Prinsip mengenal anak buah tersebut di atas dikembangkan dari prinsip mengenal nasabah (Know Your Customer = KYC) yang wajib di kalangan perbankan. KWC tujuannya adalah untuk mencegah tindakan pencucian uang. Bila ada nasabah yang bertransaksi dalam jumlah amat besar, perlu dianalisis apakah sesuai dengan profil pendapatannya. Bila nasabahnya seorang pegawai bergaji Rp 10 juta per bulan tiba-tiba dapat kiriman uang Rp 500 juta, maka perlu ada penjelasan dari mana asalnya dan untuk tujuan apa.
Karena di bank frekuensi fraud yang melibatkan orang dalam juga relatif sering, prinsip KWC dikembangkan pula dalam prinsip KYE (Know Your Employee), atau prinsip mengenal anak buah itu tadi. Jadi kalau seorang atasan diam-diam mendatangi rumah anak buah secara bergiliran setiap bulannya, itu bukan semata-mata untuk silaturahmi, tapi untuk KYE.

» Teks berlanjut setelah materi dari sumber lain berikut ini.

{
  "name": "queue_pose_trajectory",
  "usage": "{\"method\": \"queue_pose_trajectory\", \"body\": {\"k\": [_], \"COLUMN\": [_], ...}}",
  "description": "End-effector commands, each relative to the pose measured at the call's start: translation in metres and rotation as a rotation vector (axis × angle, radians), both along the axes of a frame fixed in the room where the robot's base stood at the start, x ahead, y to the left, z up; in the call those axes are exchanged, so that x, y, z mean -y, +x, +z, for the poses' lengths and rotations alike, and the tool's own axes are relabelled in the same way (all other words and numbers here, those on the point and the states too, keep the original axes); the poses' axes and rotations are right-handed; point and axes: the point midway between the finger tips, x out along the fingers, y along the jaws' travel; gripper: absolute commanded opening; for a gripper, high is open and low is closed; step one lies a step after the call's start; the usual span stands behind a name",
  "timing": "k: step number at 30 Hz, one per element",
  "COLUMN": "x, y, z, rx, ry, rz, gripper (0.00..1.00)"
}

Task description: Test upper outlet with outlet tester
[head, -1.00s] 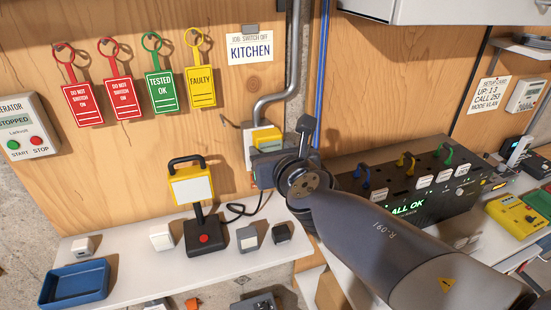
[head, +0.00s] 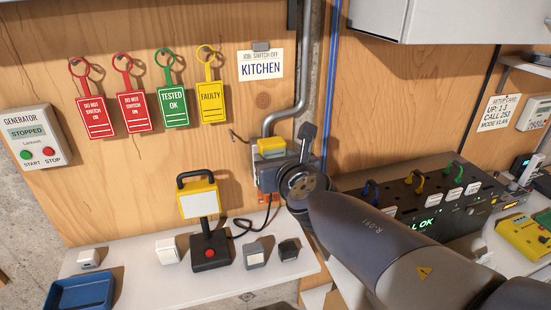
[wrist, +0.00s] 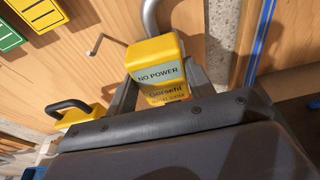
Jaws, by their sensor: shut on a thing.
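My gripper (wrist: 157,98) is shut on a yellow outlet tester (wrist: 155,54), with a dark finger on each side of it. The tester's display reads "NO POWER" in the wrist view. In the head view the tester (head: 271,147) shows above my gripper (head: 276,168), close to the wooden wall by the grey conduit. The upper outlet is hidden behind the tester and gripper, so I cannot tell whether the tester is plugged in.
Red, green and yellow tags (head: 173,98) and a "KITCHEN" card (head: 261,66) hang on the wall. A yellow lamp (head: 199,199) and small blocks stand on the white shelf (head: 140,283) below. A dark panel (head: 440,200) with coloured loops is at right.

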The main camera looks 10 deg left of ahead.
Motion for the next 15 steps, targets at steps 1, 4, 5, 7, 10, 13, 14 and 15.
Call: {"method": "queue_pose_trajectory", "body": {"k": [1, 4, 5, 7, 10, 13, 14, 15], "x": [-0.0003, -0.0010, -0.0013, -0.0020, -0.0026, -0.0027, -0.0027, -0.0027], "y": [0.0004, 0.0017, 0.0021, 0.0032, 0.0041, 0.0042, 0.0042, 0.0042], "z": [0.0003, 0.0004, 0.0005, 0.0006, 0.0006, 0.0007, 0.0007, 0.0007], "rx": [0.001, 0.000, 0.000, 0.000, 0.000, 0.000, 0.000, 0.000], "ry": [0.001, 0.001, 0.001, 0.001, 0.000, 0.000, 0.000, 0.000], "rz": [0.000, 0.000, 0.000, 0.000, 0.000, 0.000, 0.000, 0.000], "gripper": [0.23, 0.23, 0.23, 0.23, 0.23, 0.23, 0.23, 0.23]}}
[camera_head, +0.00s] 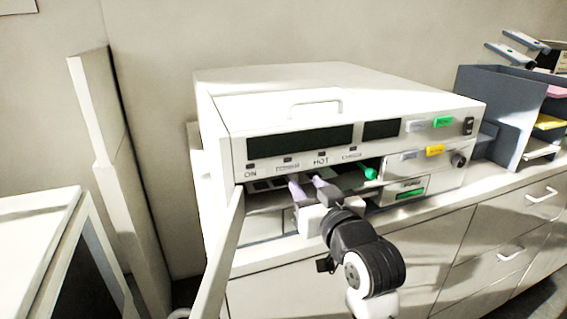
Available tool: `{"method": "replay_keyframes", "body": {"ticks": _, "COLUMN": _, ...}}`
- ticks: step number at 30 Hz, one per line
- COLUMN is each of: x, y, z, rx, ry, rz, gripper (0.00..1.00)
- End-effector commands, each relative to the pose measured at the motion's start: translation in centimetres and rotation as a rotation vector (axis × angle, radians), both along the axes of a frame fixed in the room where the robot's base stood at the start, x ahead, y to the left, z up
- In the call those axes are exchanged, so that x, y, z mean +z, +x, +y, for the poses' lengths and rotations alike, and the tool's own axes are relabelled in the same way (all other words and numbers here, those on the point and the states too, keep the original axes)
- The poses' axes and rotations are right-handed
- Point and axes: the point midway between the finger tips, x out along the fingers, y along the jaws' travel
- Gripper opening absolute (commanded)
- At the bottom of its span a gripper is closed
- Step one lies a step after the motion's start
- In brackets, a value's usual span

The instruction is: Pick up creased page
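No creased page can be clearly made out; it may be hidden inside the machine or behind my fingers. The pale office machine (345,98) stands on the counter with its front opening (262,201) uncovered. My gripper (306,178) reaches into this opening from the front. Its two fingers show side by side with a small gap between them, and I see nothing held there. The tips lie in the shaded inside, below the "HOT" label. A green knob (369,173) is inside the opening, to the right of the fingers.
An open door panel (221,254) hangs at the opening's left side. The machine's right front carries colored labels and a dark knob (458,160). A grey paper tray rack (495,98) stands right. Drawers (508,252) lie below the counter. A pale cabinet (38,225) is at left.

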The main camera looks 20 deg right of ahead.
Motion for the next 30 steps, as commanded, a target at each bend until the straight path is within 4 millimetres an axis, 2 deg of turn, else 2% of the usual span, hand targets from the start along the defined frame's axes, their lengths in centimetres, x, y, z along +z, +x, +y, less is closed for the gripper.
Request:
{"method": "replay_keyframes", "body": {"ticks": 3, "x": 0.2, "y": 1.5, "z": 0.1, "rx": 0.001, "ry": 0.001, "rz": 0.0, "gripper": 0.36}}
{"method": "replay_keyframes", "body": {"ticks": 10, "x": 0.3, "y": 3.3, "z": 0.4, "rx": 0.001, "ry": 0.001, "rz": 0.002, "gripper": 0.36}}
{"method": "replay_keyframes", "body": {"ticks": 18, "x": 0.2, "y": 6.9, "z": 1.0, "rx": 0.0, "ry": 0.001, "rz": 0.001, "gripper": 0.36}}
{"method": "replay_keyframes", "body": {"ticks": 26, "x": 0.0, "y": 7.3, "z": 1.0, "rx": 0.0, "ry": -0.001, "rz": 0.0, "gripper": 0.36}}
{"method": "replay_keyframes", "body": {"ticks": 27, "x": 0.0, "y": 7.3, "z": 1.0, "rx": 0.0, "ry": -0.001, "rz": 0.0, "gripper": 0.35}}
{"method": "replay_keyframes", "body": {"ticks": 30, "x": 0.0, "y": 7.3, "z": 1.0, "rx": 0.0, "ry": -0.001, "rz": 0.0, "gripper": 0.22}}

Anak buah yang hidup mewah jauh di atas daya beli dari gaji plus bonusnya, perlu didalami kemungkinan terlibat penyelewengan. Memang tidak boleh terlalu cepat menyimpulkan, karena bisa jadi ada pendapatan di luar dinas yang diterima anak buah, seperti hasil bisnis keluarga, warisan, hadiah, dan sebagainya.
Sebaliknya, anak buah yang hidup sangat sederhana belum tentu "bersih". Di sebuah bank besar pernah ada petugas level bawah bermain "kwitansi" sendirian, dan ketahuannya secara tidak sengaja. Atasannya tidak pernah curiga, karena gaya hidupnya sederhana. Pakaiannya  lecet, ke kantor naik motor butut. dan rumahnya kecil. Ternyata setelah kasusnya terkuak, rumahnya di kampungnya tergolong mewah plus kebun yang luas.
Kembali ke Seladi, maka meski tidak diliput wartawan, dengan KYE yang diterapkan berjenjang ke bawah, nilai-nilai positif dari seorang Seladi seharusnya tetap terpantau, dan paling tidak, bisa ditularkan ke lingkungan terdekatnya di Satlantas Polresta Malang. Lalu kalau bergerak lagi ke polres tetangganya Malang, lama-lama jadi gelombang dahsyat saat ada puluhan ribu atau ratusan ribu Seladi bersemi di segenap penjuru tanah air. Inilah revolusi mental dalam wujud nyata, bukan selalu berwacana.